We call for clarity around dataset compliance and the creation of a simpler interface to access which datasets are in compliance with existing open data reporting laws and which data sets have geocoded elements.

Support 1528-2017

We are very interested in knowing which datasets are derived from the City’s unified FOIL process.

Additional statement added as oral testimony:

For the last few years, we’ve discovered a number of data issues related to geocoding. Geocoding is the process of translating a point into a addresses or attributes, or vice-versa. Geocoding is how one turns an address into a specific location or finds out the community board / council district of a point.

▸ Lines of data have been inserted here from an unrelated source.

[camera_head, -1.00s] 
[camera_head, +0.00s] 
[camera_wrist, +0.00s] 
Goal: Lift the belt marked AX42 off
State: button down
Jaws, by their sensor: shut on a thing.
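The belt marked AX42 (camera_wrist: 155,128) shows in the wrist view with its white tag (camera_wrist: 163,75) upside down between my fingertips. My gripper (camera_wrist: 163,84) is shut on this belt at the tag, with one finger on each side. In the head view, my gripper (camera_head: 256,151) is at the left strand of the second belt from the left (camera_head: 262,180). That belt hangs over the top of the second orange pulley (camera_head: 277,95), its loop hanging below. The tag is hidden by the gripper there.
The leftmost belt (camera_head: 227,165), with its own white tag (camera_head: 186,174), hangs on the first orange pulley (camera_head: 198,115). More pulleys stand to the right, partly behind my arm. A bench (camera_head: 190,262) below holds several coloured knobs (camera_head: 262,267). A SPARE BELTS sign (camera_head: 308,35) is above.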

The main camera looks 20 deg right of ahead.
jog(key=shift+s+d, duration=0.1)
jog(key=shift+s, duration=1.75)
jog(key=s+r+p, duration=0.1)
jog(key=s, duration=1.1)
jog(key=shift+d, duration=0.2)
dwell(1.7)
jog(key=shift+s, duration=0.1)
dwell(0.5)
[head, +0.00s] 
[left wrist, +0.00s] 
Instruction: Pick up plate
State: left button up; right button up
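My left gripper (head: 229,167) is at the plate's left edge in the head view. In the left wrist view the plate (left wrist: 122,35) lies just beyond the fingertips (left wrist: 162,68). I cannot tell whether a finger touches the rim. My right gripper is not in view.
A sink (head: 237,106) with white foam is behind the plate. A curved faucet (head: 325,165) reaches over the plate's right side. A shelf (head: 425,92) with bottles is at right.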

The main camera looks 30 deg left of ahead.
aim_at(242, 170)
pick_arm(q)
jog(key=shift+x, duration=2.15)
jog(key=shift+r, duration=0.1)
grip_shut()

New York City is unique in providing a free municipal geocoder accessible to municipal agencies and the general public. We both use NYC Geosupport produced by NYC Planning. Frustratingly, we continue to come across a number of issues that are not easily addressed. We call for the Administration and Council to provide adequate resources to turn this main-frame tool into a modern, open source tool that will enable to public to point out problems and collaborate to fix them. We call for transparency around the data, code, and process. For New Yorkers to know where they are going, they must know where they are.

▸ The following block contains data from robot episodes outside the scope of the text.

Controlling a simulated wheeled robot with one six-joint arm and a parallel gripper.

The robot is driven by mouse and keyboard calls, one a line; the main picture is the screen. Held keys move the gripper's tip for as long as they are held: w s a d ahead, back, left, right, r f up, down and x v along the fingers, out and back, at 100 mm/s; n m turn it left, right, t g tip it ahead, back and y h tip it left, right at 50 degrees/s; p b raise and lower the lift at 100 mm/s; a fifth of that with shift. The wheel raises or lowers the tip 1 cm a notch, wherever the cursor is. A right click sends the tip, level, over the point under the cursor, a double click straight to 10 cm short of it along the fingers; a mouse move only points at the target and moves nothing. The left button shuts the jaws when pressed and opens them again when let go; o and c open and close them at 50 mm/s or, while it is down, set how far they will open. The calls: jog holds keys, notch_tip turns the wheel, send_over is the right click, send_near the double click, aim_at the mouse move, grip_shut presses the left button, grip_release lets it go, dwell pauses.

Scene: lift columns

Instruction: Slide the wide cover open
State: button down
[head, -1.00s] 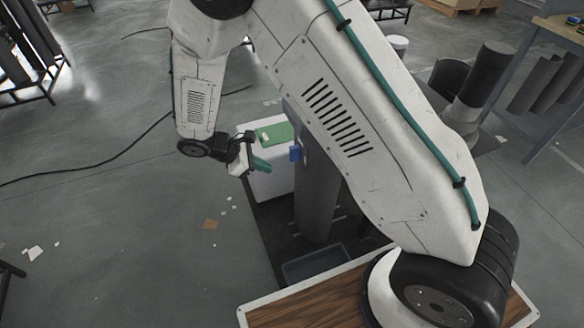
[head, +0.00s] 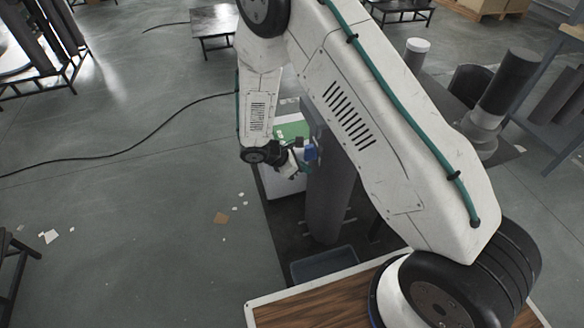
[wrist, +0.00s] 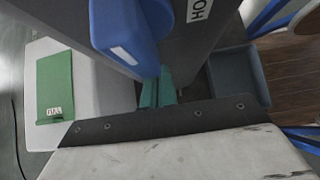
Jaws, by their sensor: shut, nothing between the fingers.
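A blue block (head: 310,152) sits on the side of a dark grey column (head: 331,195). In the wrist view the blue block (wrist: 130,32) is large, with a small white label on its face. My gripper (head: 292,166) is at the column's left side, close to the blue block. Its teal fingers (wrist: 157,92) are shut with nothing between them, just below the blue block in the wrist view; I cannot tell whether they touch it. A flat green panel (wrist: 55,85) with a small white tag lies on a white box. I cannot tell which part is the wide cover.
A grey bin (head: 324,265) lies at the column's foot, near a wood-topped surface (head: 315,300). A cable (head: 120,150) crosses the open floor at left.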

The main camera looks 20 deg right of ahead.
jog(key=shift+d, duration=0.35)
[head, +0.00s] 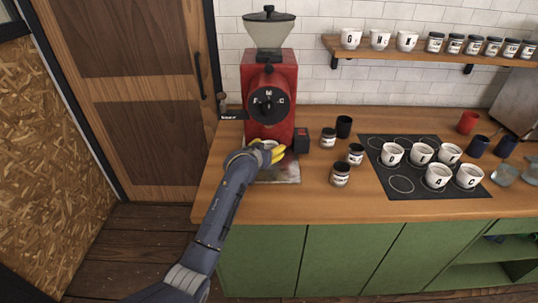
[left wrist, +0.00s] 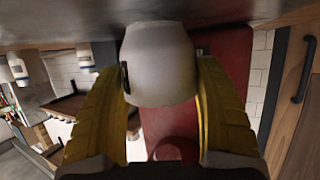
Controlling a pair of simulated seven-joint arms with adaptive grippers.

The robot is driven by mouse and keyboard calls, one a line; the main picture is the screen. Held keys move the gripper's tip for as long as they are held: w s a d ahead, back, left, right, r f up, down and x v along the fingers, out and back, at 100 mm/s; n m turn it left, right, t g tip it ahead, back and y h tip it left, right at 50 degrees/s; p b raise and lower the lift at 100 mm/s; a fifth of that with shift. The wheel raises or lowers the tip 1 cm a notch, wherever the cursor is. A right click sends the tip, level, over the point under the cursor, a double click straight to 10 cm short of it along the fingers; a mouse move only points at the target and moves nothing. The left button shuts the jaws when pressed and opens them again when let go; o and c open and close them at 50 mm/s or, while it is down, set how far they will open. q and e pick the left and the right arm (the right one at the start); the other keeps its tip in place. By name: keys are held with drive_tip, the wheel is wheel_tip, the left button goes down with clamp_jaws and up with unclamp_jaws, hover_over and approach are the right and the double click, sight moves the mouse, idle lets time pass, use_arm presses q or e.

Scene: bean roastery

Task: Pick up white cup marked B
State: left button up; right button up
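A white cup (left wrist: 158,62) stands at the foot of the red grinder, between the yellow fingers of my left gripper (left wrist: 160,65). A dark mark shows edge-on at its side and I cannot read it. In the head view the left gripper (head: 267,152) hides most of this cup (head: 270,144). The fingers flank the cup closely on both sides. I cannot tell whether they press on it. No letter B is readable on any cup. My right gripper is not in view.
The red grinder (head: 268,98) rises just behind the gripper. Dark jars (head: 340,174) stand to its right. A black mat (head: 411,193) holds several white lettered cups (head: 438,176). A wall shelf (head: 400,50) carries more cups and jars.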

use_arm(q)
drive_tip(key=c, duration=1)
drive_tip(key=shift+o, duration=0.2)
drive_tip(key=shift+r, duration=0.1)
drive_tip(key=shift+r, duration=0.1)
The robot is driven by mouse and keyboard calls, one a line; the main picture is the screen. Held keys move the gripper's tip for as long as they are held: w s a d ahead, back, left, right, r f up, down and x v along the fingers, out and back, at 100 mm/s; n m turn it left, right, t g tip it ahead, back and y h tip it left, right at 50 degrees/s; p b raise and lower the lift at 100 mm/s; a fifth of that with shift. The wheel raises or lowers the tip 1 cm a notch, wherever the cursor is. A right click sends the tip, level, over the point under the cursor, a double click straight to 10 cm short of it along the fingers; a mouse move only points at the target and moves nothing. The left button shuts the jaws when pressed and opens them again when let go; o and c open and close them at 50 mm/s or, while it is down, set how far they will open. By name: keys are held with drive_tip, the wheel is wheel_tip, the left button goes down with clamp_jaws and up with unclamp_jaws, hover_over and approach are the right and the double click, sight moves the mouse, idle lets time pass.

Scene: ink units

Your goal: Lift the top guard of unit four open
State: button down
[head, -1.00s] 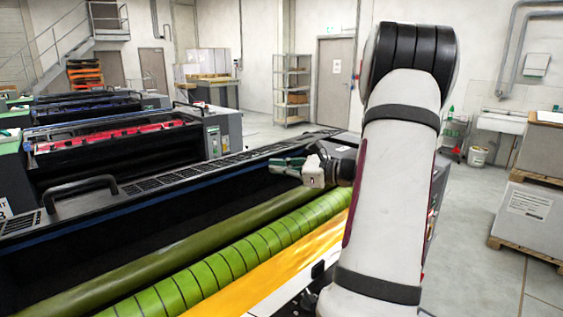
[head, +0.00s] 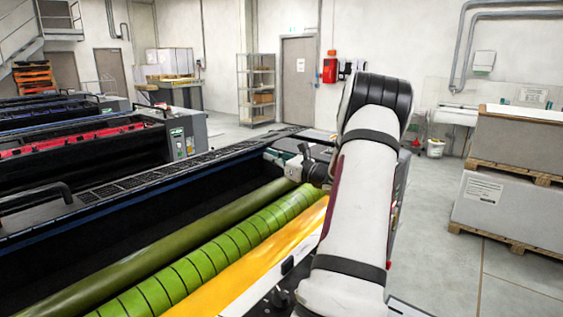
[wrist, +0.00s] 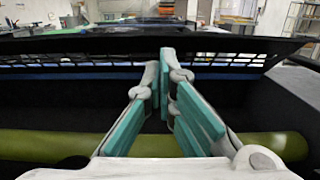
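The nearest unit (head: 130,220) has green rollers (head: 225,244) and a yellow ink strip (head: 262,258). No readable number shows on it. A long black guard with a grille (head: 150,178) runs along the unit's far side. Its black handle (head: 38,195) is at the left edge of the head view. My gripper (head: 276,156) is over the right end of the unit, far to the right of the handle. In the wrist view, the teal fingers (wrist: 160,80) meet at the tips with nothing between them. The grille (wrist: 215,62) shows beyond them, and a green roller (wrist: 45,146) below.
Similar units with red (head: 75,140) and blue ink stand behind on the left. A shelf rack (head: 256,90) and a door (head: 298,80) are at the back. Grey stacks on pallets (head: 510,210) stand at the right. Open floor (head: 430,245) lies between the stacks and my arm.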

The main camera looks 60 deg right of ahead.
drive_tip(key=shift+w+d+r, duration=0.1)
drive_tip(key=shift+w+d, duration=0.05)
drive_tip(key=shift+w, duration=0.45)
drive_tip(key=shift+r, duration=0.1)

Additionally, we want to point out testimony from Sumana Harihareswara:

I’m Sumana Harihareswara, and I am not here representing anyone other than myself. I’m a programmer, an open source software expert, and a New Yorker who cares a lot about open data. I appreciate the work you all have done regarding open data in NYC, including these bills.

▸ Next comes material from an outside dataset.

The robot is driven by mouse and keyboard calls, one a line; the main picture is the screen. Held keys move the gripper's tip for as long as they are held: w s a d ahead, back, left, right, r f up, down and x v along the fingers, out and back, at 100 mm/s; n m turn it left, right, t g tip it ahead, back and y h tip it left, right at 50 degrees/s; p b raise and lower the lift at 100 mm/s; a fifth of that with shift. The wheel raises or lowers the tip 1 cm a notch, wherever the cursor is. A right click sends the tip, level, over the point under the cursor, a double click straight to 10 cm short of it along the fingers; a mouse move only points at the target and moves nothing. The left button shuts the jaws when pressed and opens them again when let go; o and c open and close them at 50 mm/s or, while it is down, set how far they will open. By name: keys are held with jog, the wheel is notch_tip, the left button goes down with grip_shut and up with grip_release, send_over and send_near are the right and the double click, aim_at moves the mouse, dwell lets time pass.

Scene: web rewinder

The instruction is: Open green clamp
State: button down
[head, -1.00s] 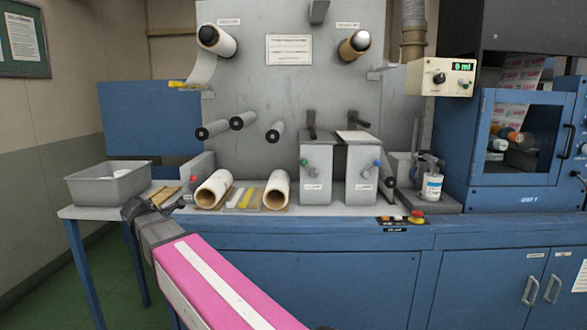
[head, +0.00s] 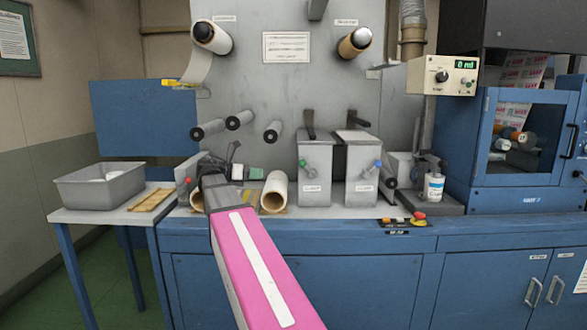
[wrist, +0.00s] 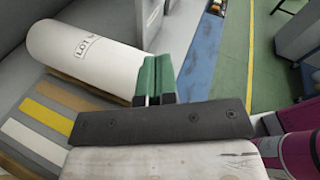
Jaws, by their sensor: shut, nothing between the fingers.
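A grey metal box (head: 315,183) stands on the machine's bench, with a small green knob (head: 302,163) on its front and an upright dark lever (head: 309,122) on top. I cannot tell which of these is the green clamp, or whether it is open. The green knob does not show clearly in the wrist view.
A similar box (head: 362,185) with a blue knob stands right of the first. A grey bin (head: 100,187) is at left. A red button (head: 419,216) is at the front right.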

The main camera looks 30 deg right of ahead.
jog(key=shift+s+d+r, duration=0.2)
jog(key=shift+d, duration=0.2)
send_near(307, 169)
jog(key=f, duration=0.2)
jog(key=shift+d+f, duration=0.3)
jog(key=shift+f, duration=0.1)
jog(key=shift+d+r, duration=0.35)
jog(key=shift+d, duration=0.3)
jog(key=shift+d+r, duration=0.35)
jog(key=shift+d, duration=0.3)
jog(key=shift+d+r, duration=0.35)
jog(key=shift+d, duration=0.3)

Regarding Int 1707, I want to say three things.

First, I agree with the representative from the Transparency Committee regarding the 2018 deadline. If it’s possible to keep the 2018 deadline, that would be good to avoid giving the agencies a really long homework extension, as he said.

Second, regarding a licensing provision, I agree with Mr. Webber. When I’m looking at datasets, trying to figure out whether they’re available for me to use, I really appreciate seeing permissive licenses. I’m checking whether it’s legal for me to reuse a dataset, to remix it into an application, to use it in a presentation, and so on, and a license that’s compliant with the Open Definition
(opendefinition.org) is an easy marker I can check to make sure. It’s like a way to brand the dataset so I know it’s truly open and reusable.

And third, I agree with what Mr. Hidalgo said about the analytics provision. Right now the wording says: “Such data shall include, but need not be limited to, page views, unique users and the location from which a user accesses such portal.” As Mr. Hidalgo said, “the location” could be construed as meaning individual IP addresses, which in many cases are as personally identifiable as individual street addresses. Many internet security experts are basically now treating IP addresses as PII, Personally Identifiable Information, and recommending that we treat IP addresses with that level of confidentiality and use retention policies to delete those records regularly.

I’d suggest that the language give better parameters for what it means when it says “unique users” and “location”. We probably want the numbers of unique users, but we should not actually be publishing enough to identify them — I would not want to be publicly identified as someone who looked up a dataset about a sensitive topic. For “location” — what level of specificity do we want? New York City versus outside New York City? What borough a user is in? What community board district? That’s the level of specificity I could imagine executives and agencies using to figure out who’s using the data and what kinds of initiatives to encourage and incentivize.

Thank you very much.